▶ Record set
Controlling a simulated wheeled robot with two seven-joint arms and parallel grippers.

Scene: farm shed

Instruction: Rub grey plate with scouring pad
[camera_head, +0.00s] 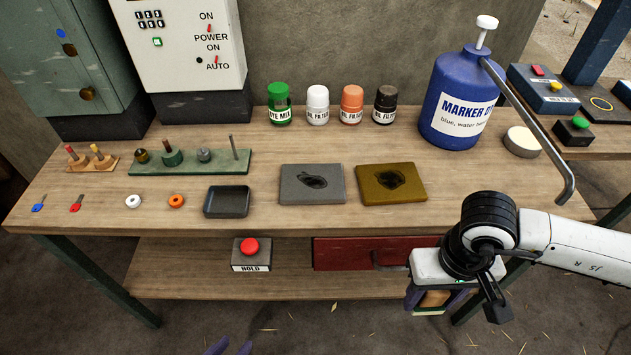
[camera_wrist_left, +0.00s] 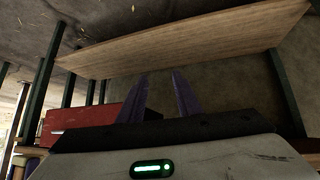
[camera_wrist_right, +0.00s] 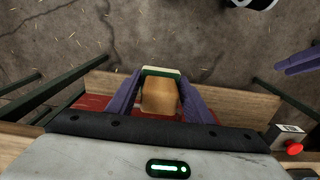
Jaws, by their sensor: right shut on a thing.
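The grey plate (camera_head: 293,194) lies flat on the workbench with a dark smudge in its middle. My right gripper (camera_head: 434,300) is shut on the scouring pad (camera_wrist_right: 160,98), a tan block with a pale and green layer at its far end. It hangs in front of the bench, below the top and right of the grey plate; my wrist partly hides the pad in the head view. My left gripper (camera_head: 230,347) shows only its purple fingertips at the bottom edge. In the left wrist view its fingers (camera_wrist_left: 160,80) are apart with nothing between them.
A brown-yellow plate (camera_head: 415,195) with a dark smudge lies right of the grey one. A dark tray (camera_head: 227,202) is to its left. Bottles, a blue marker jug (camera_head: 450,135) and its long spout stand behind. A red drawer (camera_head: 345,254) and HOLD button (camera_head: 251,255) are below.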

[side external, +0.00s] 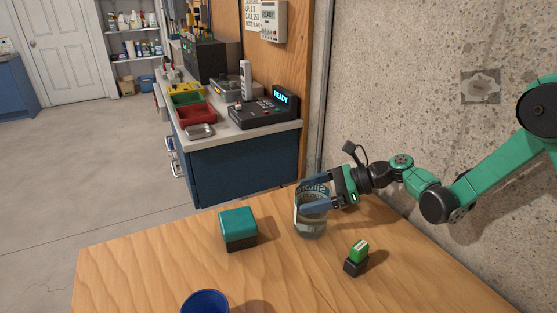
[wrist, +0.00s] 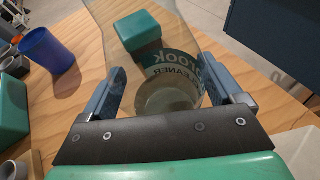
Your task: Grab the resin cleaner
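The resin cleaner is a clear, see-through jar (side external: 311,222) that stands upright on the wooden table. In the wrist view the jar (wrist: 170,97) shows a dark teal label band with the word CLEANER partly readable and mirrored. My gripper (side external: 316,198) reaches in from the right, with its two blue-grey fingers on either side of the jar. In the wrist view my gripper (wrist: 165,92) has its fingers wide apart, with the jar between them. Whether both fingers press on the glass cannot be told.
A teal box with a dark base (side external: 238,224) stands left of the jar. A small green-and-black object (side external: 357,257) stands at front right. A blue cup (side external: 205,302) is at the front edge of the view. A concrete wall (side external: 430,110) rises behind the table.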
--
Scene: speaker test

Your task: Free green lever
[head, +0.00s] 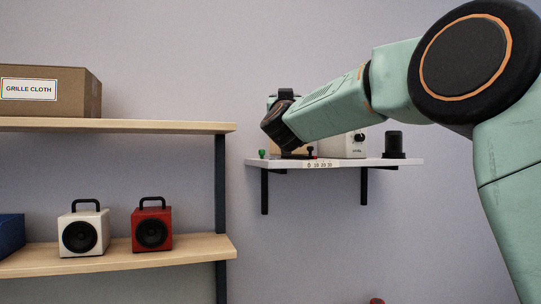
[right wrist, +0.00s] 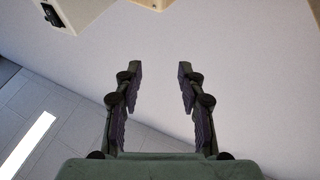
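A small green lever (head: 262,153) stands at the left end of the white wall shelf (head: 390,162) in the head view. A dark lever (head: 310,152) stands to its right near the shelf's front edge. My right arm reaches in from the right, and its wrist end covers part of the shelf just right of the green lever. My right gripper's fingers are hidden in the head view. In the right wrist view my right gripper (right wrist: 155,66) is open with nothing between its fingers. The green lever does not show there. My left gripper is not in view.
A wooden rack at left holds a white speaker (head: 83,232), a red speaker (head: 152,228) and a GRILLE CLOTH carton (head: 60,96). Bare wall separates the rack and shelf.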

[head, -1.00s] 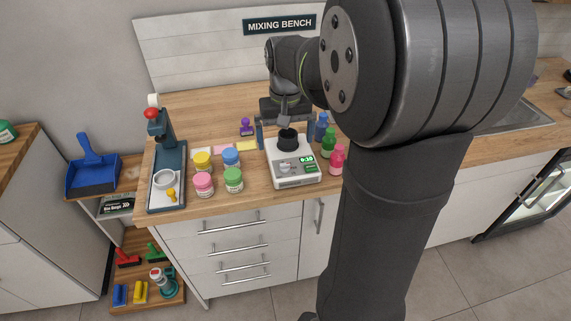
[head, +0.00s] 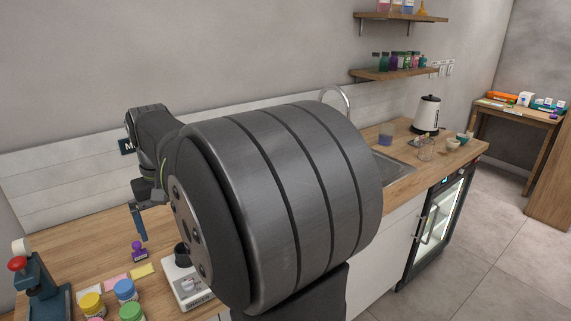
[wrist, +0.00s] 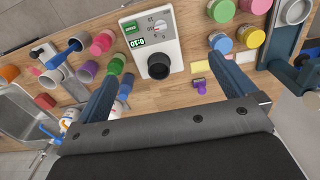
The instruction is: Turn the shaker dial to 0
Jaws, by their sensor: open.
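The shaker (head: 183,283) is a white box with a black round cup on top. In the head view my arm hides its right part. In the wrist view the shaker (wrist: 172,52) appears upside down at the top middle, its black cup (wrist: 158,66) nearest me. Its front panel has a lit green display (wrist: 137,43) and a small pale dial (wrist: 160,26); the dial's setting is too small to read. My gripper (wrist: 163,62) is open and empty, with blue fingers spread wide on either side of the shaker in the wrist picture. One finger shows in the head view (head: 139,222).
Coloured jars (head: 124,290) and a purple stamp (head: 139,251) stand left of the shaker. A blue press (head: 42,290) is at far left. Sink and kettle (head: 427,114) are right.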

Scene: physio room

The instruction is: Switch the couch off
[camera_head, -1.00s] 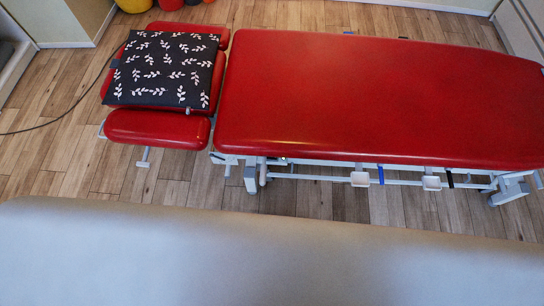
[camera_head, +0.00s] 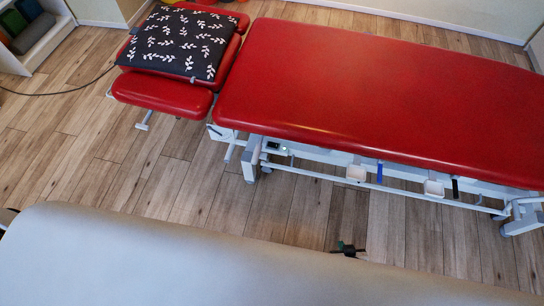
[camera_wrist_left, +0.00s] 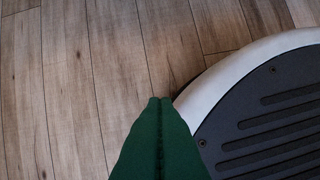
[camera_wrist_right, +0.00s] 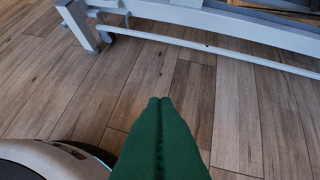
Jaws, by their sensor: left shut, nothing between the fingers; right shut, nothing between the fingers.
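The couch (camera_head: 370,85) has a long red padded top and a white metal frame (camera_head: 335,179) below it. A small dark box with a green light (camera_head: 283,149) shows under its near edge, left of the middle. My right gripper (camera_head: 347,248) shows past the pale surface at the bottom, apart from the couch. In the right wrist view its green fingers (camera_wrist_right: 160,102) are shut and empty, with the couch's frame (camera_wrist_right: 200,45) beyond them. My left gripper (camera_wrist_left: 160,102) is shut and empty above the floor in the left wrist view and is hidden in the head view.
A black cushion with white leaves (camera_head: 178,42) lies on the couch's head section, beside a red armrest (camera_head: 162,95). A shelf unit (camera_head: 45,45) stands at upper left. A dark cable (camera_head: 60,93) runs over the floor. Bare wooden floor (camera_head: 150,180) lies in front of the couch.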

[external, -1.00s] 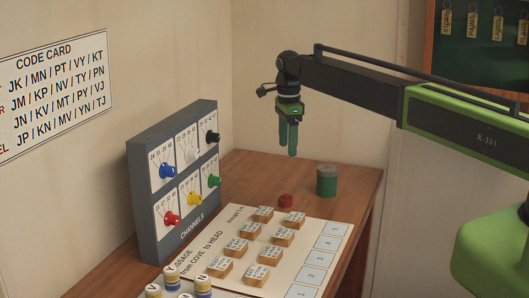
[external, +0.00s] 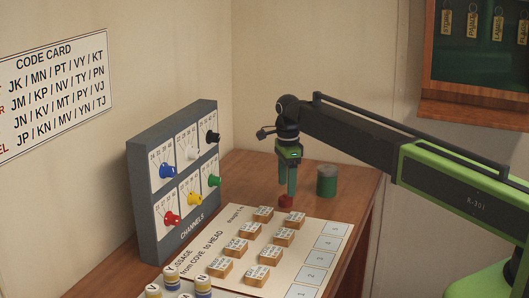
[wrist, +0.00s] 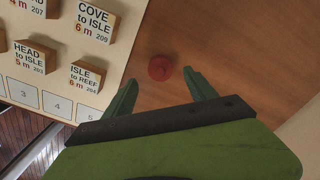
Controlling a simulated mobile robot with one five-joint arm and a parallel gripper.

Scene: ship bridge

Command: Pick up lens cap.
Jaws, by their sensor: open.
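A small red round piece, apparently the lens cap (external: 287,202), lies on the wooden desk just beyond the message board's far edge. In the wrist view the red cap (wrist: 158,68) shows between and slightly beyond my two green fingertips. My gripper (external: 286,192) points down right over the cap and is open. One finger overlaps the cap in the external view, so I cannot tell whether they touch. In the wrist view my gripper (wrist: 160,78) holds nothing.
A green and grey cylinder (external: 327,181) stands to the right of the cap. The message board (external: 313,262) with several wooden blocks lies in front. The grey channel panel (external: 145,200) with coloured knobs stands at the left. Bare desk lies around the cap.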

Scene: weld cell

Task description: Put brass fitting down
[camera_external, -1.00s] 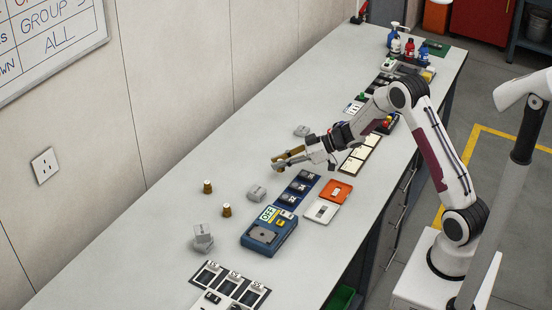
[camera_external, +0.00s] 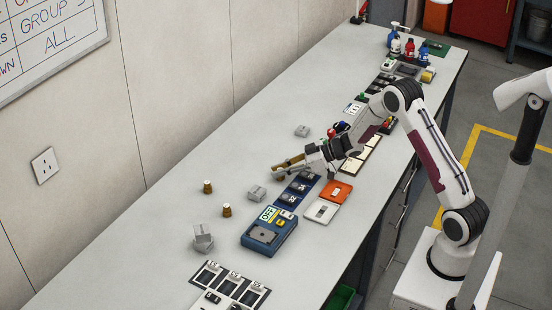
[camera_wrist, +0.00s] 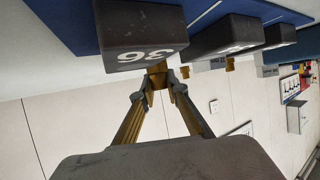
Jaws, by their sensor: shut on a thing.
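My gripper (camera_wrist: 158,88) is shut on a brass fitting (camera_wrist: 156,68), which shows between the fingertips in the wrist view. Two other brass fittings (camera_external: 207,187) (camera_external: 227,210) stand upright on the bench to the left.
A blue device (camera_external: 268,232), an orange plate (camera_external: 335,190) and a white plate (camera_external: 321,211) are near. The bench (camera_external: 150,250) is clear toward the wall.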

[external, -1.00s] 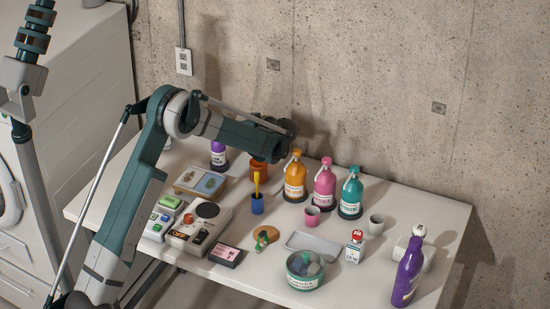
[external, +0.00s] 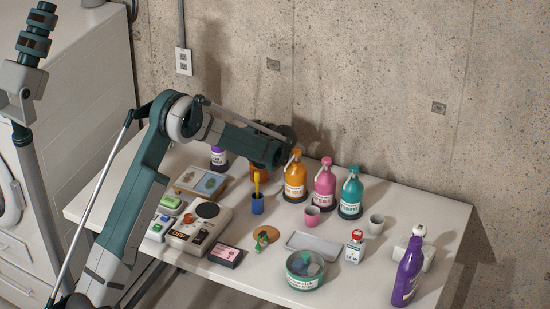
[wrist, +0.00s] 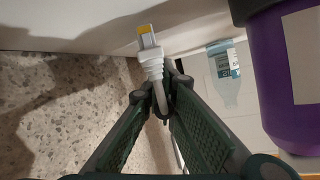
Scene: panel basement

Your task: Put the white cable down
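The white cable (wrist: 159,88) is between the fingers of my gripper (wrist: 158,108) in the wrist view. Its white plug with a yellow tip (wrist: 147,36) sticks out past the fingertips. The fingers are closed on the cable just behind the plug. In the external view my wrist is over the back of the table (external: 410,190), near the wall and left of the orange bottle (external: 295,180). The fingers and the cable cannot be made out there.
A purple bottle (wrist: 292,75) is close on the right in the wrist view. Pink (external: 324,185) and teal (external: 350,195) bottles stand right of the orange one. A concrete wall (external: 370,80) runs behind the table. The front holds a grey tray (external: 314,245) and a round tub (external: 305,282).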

▶ Stated exercise
Pictures stay out: repeat exactly only the lines from the one with "Command: Pick up lens cap." through the one with "[camera_wrist, +0.00s]".

▶ Written reply
Command: Pick up lens cap.
Jaws, by their sensor: open.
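A small red round piece, apparently the lens cap (external: 287,202), lies on the wooden desk just beyond the message board's far edge. In the wrist view the red cap (wrist: 158,68) shows between and slightly beyond my two green fingertips. My gripper (external: 286,192) points down right over the cap and is open. One finger overlaps the cap in the external view, so I cannot tell whether they touch. In the wrist view my gripper (wrist: 160,78) holds nothing.
A green and grey cylinder (external: 327,181) stands to the right of the cap. The message board (external: 313,262) with several wooden blocks lies in front. The grey channel panel (external: 145,200) with coloured knobs stands at the left. Bare desk lies around the cap.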

Scene: weld cell

Task description: Put brass fitting down
[camera_external, -1.00s] 
[camera_external, +0.00s] 
[camera_wrist, +0.00s] 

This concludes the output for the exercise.